(Task to complete) Locate every line that holds the string "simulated" and copy it.

-------- Data for processing --------

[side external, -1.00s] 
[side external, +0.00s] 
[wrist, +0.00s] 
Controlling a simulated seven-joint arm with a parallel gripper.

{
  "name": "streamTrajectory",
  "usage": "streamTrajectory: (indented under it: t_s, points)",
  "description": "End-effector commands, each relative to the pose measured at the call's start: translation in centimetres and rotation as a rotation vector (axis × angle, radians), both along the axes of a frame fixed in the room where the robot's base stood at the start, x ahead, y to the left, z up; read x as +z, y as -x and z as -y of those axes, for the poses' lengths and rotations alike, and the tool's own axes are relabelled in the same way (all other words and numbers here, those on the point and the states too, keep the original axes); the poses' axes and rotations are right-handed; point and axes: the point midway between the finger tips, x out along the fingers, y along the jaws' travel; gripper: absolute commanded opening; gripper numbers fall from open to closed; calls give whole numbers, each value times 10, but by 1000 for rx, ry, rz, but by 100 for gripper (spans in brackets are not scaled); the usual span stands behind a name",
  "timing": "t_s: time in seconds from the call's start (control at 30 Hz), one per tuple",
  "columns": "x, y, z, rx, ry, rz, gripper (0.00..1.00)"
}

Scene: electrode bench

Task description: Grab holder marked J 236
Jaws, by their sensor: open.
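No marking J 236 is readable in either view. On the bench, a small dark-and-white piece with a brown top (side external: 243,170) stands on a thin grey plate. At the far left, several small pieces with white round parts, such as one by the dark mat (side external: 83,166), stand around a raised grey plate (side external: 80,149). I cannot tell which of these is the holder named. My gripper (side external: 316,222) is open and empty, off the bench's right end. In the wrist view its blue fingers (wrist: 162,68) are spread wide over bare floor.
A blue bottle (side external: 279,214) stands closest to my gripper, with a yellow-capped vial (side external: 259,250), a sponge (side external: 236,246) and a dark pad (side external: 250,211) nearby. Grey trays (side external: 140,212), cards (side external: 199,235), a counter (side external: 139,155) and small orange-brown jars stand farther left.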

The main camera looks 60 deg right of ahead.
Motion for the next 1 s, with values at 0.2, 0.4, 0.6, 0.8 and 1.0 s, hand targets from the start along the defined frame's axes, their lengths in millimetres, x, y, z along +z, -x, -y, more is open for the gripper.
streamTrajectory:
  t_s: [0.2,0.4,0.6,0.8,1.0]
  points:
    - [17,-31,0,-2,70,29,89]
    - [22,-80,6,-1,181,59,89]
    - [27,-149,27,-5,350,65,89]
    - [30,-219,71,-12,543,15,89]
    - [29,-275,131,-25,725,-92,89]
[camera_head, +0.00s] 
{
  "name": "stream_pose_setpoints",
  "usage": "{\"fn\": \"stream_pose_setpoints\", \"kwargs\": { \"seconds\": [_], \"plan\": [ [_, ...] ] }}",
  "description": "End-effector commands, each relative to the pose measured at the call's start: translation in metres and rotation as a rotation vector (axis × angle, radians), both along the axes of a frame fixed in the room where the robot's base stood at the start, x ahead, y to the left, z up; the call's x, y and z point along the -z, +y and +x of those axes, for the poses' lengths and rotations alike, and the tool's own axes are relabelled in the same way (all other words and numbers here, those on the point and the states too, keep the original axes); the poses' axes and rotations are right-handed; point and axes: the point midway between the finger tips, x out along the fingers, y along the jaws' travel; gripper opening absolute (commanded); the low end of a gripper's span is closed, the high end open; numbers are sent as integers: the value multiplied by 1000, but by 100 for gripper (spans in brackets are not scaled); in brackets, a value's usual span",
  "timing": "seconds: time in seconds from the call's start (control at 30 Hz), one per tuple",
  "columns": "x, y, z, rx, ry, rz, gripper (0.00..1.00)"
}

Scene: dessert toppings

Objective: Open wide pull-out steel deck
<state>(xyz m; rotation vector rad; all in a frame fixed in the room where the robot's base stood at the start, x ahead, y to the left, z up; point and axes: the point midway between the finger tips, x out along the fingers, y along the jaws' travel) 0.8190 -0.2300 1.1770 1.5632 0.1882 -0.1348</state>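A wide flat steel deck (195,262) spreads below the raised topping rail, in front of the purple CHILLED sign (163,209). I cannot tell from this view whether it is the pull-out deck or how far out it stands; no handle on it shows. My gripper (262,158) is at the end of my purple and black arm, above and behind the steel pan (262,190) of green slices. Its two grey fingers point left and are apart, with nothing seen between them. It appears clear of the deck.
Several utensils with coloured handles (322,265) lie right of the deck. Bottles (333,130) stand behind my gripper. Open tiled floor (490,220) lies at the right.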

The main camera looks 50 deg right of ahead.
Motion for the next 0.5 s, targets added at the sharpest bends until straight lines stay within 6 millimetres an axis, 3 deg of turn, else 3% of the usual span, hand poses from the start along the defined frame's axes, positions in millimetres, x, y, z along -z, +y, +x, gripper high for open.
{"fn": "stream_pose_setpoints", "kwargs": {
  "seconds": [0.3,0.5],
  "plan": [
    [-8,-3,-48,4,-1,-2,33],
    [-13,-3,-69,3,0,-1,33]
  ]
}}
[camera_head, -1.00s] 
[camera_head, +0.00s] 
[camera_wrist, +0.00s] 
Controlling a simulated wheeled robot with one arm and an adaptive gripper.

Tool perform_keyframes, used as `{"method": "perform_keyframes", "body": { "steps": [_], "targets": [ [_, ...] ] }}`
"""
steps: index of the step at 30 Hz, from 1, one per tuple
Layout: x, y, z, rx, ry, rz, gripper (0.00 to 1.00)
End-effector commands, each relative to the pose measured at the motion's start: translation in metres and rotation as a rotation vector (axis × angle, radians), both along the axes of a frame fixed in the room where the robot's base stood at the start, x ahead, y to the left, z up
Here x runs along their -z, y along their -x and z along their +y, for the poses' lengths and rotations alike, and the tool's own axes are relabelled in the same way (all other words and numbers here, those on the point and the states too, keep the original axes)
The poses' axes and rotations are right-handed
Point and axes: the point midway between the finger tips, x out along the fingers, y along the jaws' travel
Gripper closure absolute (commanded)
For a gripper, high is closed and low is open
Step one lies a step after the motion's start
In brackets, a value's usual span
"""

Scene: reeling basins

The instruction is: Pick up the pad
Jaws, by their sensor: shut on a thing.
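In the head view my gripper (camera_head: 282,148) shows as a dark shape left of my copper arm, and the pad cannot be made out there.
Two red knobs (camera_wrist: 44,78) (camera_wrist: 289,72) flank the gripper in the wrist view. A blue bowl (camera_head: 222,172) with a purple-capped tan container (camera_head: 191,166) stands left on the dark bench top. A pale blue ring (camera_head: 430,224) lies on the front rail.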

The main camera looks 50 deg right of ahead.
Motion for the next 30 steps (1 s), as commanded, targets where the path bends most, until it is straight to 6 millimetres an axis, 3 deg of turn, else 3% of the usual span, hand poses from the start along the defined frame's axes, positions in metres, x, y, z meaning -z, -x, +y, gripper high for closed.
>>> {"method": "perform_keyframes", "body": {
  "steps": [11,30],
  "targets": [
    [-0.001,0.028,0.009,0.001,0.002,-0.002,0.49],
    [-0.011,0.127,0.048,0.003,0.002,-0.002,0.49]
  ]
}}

--------

(Answer to the problem)
Controlling a simulated seven-joint arm with a parallel gripper.
Controlling a simulated wheeled robot with one arm and an adaptive gripper.

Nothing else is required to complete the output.